1. Thin-Film Lithium Niobate as the Convergence Platform
The Harvard/Stanford 2022 results achieving 30% pump-to-comb conversion efficiency at 132 nm optical bandwidth and the Caltech 2023 on-chip OPO spanning 1.5–3.3 µm signal TFLN as the convergence material for both EO and parametric combs. IP strategists should map freedom-to-operate carefully around TFLN waveguide geometries and coupled-resonator architectures — this is the decisive battleground for chip-scale OFC commercialisation.
2. Semiconductor Combs for Portable Chemical Sensing
Interband cascade laser (ICL) frequency combs, reviewed by Caltech in 2021, emphasise on-chip dual-comb spectrometers operating at room temperature in the 3–6 µm window. Combined with QCL combs achieving 6.5% wall-plug efficiency at 8 µm, this class of semiconductor OFC represents the lowest-barrier entry point for portable gas analyser product development. Commercial readiness signals are strong.
3. Space-Domain Time-Frequency Transfer
OFC-based noise cancellation for gravitational wave observatories and interplanetary clock networks is an emerging research frontier. The Chinese Academy of Sciences analysed OFC-based noise synchronization for LISA-class missions in 2022. A 2019 paper proposes an interplanetary network of optical lattice clocks (INO) as a long-range application of OFC stabilization technology.
4. VUV and X-Ray Extension
The University of Colorado demonstrated a tunable vacuum-ultraviolet comb via cavity-enhanced seventh-harmonic generation for ²²⁹mTh nuclear spectroscopy in 2022. Max-Planck-Institut für Kernphysik proposed X-ray frequency combs via optical pulse-shaping in 2014. These directions would enable nuclear clock spectroscopy — a capability with implications for fundamental physics and next-generation timekeeping.
5. 5G/mmWave and Optical Computing Infrastructure
Flexible EO combs generating quasi-tunable millimeter-wave signals at 25–75 GHz with less than 273 Hz linewidth position OFCs as infrastructure components for next-generation wireless backhaul and optical interconnect. This application domain is currently underserved by dedicated patent filings relative to its commercial potential.
6. Defense Prime IP Consolidation
Honeywell’s two active EP patents (2018 and 2023) on mutually-referenced fine/coarse comb architectures for optical synthesizers suggest sustained industrial IP consolidation in navigation, LiDAR, and secure communications verticals. R&D teams building systems in these verticals based on OFC technology should perform thorough clearance analysis against these filings before commercial deployment. The PatSnap patent analytics platform provides claim-level mapping against active EP filings.

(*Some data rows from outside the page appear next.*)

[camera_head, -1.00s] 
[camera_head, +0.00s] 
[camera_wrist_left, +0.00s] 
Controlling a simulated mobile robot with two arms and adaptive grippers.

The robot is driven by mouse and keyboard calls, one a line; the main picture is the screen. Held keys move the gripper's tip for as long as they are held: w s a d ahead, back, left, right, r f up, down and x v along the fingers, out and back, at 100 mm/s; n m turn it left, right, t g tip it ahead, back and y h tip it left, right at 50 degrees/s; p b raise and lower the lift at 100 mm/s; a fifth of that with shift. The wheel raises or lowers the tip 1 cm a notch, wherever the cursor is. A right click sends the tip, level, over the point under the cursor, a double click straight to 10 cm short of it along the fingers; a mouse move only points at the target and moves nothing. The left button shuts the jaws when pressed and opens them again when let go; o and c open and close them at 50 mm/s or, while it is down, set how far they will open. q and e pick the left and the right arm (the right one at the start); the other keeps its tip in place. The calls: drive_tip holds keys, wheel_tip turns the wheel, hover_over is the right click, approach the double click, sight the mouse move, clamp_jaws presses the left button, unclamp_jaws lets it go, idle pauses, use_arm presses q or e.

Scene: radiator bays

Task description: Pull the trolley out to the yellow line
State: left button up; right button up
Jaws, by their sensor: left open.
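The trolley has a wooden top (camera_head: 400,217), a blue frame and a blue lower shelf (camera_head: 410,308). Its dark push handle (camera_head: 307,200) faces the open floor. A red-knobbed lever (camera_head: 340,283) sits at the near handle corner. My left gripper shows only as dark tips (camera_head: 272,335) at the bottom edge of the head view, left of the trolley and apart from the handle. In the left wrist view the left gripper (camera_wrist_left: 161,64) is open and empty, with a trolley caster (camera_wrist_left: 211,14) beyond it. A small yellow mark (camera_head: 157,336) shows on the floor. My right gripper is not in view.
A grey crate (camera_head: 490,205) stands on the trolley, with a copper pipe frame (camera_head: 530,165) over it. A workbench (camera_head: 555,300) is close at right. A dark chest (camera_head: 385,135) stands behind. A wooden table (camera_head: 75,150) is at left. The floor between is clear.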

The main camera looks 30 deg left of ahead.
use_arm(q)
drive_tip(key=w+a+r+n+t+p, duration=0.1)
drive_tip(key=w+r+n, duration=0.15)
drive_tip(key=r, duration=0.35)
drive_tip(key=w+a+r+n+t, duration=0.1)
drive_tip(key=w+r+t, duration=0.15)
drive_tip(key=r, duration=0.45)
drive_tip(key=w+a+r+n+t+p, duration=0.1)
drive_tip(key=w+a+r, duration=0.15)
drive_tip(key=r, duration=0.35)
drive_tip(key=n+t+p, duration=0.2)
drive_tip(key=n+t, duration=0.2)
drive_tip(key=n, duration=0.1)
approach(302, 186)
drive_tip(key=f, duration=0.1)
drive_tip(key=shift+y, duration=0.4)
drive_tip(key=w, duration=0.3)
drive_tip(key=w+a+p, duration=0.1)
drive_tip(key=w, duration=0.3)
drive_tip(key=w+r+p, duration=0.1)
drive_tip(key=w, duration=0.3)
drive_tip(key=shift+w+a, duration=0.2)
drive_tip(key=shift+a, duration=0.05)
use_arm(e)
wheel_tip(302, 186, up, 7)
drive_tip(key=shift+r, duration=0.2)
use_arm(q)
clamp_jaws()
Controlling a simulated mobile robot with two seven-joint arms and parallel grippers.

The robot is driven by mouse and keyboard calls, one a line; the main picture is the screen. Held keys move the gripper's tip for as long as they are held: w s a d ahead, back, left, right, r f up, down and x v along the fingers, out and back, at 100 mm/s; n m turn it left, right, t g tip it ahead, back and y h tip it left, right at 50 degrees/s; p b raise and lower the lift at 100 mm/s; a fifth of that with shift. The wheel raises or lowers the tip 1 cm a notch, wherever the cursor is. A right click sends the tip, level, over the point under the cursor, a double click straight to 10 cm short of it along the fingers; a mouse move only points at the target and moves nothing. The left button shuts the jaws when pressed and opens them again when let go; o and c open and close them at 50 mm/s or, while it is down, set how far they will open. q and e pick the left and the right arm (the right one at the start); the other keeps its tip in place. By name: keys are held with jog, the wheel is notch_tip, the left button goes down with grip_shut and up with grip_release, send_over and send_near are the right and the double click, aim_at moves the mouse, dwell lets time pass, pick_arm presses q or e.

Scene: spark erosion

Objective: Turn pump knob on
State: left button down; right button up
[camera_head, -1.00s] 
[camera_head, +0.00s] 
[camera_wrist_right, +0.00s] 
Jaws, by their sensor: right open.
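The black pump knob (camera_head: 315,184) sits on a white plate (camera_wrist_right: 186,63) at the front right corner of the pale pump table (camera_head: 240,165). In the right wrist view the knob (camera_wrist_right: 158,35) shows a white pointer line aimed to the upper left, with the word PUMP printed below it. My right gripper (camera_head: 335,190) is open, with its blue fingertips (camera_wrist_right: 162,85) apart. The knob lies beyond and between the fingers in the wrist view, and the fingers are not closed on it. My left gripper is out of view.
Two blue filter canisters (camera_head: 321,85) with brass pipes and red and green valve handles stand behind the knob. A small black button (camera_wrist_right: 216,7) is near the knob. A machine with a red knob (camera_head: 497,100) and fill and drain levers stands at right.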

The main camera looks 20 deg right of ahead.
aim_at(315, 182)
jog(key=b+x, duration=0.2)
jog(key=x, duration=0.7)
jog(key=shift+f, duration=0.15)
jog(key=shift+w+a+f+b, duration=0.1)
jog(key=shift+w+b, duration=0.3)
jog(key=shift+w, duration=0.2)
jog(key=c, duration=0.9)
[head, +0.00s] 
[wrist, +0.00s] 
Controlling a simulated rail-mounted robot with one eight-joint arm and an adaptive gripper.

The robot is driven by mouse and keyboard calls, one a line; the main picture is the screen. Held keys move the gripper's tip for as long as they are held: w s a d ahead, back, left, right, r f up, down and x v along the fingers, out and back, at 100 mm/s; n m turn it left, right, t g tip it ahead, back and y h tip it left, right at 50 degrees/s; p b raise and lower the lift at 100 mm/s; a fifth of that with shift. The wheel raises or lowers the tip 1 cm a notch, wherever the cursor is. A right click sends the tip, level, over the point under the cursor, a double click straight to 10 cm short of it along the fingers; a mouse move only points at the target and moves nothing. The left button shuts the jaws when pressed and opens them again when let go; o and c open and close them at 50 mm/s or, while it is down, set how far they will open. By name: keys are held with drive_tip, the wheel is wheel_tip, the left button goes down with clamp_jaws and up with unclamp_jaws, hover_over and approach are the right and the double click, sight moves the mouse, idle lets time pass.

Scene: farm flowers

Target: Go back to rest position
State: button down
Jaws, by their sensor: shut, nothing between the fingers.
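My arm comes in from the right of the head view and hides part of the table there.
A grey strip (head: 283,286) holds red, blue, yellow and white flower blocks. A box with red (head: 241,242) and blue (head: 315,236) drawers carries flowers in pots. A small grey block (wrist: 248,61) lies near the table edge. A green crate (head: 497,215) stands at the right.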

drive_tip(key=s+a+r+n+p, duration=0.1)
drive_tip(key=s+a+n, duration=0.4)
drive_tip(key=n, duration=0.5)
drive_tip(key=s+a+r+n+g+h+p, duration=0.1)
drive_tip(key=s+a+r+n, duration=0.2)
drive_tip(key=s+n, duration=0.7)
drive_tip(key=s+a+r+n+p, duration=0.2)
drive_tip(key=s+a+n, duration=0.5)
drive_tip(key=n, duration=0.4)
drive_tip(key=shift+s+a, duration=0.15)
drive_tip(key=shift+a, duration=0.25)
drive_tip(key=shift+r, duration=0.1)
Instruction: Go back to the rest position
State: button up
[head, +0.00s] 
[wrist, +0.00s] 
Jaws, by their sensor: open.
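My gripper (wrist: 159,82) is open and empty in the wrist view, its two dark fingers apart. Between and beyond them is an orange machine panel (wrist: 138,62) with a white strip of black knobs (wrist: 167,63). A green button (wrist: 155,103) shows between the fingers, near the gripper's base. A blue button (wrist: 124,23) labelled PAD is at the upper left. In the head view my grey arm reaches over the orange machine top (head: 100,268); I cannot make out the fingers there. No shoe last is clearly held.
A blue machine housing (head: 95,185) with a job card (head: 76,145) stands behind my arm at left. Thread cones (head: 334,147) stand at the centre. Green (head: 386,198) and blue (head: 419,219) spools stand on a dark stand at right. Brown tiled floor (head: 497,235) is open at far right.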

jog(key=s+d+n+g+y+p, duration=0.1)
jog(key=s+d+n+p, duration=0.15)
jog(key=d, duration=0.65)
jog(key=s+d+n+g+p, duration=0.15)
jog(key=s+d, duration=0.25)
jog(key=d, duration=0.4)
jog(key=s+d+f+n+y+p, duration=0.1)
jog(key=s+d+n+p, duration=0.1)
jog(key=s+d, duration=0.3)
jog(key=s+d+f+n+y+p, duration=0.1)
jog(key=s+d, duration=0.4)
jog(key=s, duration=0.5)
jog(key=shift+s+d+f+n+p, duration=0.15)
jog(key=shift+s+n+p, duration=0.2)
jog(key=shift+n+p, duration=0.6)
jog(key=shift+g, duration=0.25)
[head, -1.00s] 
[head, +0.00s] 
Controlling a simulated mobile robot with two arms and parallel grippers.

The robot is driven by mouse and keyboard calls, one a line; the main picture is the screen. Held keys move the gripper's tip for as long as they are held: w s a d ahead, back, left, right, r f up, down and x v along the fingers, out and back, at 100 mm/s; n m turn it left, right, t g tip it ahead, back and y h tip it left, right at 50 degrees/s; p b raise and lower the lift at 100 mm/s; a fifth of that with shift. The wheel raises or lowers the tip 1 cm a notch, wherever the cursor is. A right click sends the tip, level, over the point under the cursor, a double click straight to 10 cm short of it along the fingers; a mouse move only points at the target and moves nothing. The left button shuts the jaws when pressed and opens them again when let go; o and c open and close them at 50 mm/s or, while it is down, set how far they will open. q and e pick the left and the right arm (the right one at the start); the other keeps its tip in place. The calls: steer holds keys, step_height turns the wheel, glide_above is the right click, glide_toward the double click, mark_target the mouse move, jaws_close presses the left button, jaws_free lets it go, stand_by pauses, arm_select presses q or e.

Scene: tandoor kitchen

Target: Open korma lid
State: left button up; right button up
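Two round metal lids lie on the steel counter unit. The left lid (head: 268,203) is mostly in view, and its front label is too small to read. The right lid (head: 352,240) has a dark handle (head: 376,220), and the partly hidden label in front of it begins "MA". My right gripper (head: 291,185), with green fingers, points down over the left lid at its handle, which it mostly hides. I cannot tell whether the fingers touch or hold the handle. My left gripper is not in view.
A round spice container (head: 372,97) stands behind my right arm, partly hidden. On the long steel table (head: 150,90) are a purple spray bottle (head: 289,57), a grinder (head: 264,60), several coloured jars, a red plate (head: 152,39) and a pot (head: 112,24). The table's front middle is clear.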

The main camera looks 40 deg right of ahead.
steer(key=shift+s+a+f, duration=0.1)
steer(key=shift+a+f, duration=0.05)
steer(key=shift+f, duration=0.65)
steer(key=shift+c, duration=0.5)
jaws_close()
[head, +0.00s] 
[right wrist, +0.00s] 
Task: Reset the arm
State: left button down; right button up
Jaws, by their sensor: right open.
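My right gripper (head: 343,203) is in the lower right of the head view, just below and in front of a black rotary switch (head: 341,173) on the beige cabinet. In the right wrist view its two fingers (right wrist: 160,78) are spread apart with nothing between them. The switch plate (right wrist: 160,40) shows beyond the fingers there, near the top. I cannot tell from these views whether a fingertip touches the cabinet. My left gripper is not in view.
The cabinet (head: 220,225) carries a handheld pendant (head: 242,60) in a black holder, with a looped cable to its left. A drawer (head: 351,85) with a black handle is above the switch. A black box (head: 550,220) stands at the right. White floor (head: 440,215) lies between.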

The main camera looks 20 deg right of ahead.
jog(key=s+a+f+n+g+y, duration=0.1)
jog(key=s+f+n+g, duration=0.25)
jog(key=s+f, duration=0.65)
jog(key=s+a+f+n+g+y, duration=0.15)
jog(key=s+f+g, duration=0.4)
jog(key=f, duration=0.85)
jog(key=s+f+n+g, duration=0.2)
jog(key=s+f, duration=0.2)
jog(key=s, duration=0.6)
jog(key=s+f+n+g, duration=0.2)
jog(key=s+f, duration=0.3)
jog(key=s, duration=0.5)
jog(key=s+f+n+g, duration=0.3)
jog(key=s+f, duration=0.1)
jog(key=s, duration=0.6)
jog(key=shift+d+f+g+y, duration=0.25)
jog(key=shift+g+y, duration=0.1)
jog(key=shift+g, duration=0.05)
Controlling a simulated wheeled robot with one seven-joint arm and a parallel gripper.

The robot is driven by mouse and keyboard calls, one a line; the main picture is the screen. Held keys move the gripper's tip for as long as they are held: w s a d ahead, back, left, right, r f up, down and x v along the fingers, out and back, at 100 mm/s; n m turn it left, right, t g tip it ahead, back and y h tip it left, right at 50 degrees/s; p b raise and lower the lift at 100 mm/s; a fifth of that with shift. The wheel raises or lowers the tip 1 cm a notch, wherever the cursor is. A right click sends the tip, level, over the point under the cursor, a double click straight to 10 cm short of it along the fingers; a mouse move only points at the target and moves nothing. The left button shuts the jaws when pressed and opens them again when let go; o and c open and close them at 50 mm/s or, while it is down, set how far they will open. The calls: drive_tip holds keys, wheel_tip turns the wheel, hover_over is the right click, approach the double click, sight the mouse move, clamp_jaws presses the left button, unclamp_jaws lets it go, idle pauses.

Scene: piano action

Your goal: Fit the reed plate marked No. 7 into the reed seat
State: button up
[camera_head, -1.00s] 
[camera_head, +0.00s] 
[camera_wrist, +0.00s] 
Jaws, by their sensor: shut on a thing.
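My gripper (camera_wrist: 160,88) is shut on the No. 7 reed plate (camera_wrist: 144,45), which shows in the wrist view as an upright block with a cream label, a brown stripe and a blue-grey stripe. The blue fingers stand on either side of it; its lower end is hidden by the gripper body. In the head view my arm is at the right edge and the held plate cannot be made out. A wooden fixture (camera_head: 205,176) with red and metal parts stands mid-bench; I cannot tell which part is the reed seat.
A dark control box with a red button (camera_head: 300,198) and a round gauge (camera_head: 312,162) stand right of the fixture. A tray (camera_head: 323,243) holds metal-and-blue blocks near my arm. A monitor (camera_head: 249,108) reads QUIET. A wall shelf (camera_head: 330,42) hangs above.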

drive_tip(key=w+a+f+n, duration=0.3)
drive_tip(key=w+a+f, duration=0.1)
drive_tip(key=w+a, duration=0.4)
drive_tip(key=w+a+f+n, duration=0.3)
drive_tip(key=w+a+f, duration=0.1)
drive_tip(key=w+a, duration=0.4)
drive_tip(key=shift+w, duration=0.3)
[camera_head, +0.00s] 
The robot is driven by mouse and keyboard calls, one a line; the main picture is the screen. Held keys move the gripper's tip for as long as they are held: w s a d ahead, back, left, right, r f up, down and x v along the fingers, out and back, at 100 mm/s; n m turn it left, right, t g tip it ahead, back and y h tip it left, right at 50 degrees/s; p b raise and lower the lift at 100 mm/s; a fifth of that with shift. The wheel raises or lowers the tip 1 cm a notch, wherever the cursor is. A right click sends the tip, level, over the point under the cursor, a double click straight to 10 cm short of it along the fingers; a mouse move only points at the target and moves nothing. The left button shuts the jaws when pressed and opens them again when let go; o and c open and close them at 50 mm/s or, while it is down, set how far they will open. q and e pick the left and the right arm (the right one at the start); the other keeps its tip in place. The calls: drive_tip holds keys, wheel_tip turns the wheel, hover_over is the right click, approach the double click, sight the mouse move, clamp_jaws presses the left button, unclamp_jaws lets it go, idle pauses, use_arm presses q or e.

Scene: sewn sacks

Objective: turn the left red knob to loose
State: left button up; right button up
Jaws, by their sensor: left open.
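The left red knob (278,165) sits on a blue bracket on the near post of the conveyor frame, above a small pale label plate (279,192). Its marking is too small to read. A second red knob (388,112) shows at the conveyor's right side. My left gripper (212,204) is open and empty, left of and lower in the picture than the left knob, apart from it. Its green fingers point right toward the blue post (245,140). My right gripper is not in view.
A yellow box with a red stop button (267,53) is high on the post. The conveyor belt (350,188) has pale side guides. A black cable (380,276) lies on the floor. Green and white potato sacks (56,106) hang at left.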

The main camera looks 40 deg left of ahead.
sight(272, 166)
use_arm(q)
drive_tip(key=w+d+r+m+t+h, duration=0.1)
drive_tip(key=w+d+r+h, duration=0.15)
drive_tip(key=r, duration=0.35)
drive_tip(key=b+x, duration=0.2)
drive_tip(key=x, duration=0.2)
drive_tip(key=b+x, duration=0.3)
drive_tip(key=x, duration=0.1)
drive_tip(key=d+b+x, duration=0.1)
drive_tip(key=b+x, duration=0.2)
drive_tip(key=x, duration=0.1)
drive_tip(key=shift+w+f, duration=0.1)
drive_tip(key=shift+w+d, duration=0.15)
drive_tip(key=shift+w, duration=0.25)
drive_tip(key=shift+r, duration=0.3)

Honeywell International holds two active EP patents on optical frequency comb synthesizer architectures — one filed in 2018 and one in 2023 — covering mutually-referenced fine and coarse comb designs for optical synthesizers with LiDAR cited as a primary application. Raytheon Company holds one additional active EP patent on OFC locking systems in the same jurisdiction.
“Integrated photonics is the decisive battleground. The efficiency gains demonstrated on TFLN signal that chip-scale EO and OPO combs will displace benchtop fiber combs in most field applications within the near term.”